Reference on (discrete) log-concave probability distributions

There is a 67 page review from last year, Log-concavity and strong log-concavity: a review, A. Saumard, J.A. Wellner (2014):

We review and formulate results concerning log-concavity and strong-log-concavity in both discrete and continuous settings. We show how preservation of log-concavity and strongly log-concavity on $\mathbb{R}$ under convolution follows from a fundamental monotonicity result of Efron (1969). We provide a new proof of Efron’s theorem using the recent asymmetric Brascamp-Lieb inequality due to Otto and Menz (2013). Along the way we review connections between log-concavity and other areas of mathematics and statistics, including concentration of measure, log-Sobolev inequalities, convex geometry, MCMC algorithms, Laplace approximations, and machine learning.

This review contains many references, including some to older reviews and monographs. A few references are listed here, with hyperlinks:

  1. A universal generator for discrete log-concave distributions, W Hörmann (1994).

  2. A simple universal generator for continuous and discrete univariate T-concave distributions, J. Leydold (2001).

  3. Preservation of log-concavity on summation, O. Johnson, C. Goldschmidt (2005).
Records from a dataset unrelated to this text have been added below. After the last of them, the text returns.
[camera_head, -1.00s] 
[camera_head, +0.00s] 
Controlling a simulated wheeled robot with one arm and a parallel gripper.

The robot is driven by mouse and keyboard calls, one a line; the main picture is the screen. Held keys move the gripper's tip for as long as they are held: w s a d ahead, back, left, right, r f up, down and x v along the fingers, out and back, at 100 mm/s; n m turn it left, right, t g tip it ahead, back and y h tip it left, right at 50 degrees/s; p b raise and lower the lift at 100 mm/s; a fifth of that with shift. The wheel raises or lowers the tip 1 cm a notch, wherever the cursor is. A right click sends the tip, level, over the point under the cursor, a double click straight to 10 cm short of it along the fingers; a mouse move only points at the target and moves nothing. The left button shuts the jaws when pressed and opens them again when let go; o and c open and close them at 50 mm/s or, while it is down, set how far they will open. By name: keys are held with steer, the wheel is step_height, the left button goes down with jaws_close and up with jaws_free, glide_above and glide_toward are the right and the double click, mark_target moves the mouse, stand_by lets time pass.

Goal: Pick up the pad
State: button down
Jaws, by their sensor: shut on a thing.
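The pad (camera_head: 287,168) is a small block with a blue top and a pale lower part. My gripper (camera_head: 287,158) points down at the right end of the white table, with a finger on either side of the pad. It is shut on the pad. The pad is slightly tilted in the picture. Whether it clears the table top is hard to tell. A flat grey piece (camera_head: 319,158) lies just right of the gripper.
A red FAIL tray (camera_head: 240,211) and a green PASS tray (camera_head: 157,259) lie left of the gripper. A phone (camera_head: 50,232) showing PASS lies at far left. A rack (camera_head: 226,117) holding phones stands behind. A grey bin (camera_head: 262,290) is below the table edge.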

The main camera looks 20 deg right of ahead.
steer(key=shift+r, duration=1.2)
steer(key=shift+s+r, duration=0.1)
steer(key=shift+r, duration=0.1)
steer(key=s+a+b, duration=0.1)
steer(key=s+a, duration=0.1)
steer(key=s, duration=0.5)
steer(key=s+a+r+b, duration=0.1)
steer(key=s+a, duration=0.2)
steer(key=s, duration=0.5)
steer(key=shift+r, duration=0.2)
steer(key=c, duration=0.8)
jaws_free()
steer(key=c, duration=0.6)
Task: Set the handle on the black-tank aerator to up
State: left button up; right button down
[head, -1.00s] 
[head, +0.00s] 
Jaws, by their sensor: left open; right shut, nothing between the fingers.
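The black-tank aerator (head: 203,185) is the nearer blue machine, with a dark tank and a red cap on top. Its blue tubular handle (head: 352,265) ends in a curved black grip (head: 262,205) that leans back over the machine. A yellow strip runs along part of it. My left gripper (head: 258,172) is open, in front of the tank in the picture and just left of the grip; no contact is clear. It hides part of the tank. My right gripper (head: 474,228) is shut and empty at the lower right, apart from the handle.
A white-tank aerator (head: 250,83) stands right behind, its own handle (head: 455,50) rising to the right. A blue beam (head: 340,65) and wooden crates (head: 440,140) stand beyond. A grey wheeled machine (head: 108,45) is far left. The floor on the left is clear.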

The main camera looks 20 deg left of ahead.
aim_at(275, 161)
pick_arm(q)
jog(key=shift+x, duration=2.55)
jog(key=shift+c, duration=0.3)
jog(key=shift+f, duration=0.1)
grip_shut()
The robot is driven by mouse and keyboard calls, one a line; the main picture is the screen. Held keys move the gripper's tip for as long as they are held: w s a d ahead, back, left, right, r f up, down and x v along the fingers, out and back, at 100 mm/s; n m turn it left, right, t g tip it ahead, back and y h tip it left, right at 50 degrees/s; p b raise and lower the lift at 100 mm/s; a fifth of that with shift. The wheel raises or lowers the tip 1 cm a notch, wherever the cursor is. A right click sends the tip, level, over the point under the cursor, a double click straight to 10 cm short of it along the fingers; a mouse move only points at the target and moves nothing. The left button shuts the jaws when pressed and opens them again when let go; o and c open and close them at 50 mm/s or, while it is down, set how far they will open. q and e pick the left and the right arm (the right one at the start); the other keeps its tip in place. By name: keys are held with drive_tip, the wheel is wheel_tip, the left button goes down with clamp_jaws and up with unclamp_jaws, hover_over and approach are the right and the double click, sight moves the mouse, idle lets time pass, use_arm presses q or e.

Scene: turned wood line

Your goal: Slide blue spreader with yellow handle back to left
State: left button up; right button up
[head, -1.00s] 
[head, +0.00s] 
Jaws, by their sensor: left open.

  4. Log-concavity and the maximum entropy property of the Poisson distribution, O. Johnson (2006).

  5. On the entropy and log-concavity of compound Poisson measures, O. Johnson, I. Kontoyiannis, M. Madiman (2008).

  6. Log-concavity, ultra-log-concavity, and a maximum entropy property of discrete compound Poisson measures, O. Johnson, I. Kontoyiannis, M. Madiman (2009).

  7. Strong log-concavity is preserved by convolution, J.A. Wellner (2010).

  8. Asymptotics of the discrete log‐concave maximum likelihood estimator and related applications, F. Balabdaoui, H. Jankowski, K. Rufibach, M. Pavlides, (2011).


There is a very nice 36-page review on log-concavity and unimodality in the discrete setting by Richard Stanley, published in 1989. It is titled "Log-concave and unimodal sequences in algebra, combinatorics, and geometry" and available online here: http://onlinelibrary.wiley.com/doi/10.1111/j.1749-6632.1989.tb16434.x/abstract

As one might expect from the title, this survey does not focus as much on log-concave probability distributions on the positive integers; however, there are many useful things that one can learn here in any case (imposing the requirement of the sum of the sequence being 1 if necessary).

There is also the notion of ultra-log-concavity (discussed briefly in the Saumard-Wellner survey mentioned in the previous answer); this has beautiful connections not just to probability (where it can be interpreted as relative log-concavity with respect to binomial or Poisson distributions), but also to combinatorics. For recent papers that utilize this notion, see for example: Kahn and Neiman: "A strong log-concavity property for measures on Boolean algebras", JCT(A), 2011. and Nayar and Oleszkiewicz: "Khinchine type inequalities with optimal constants via ultra log-concavity", Positivity, 2012.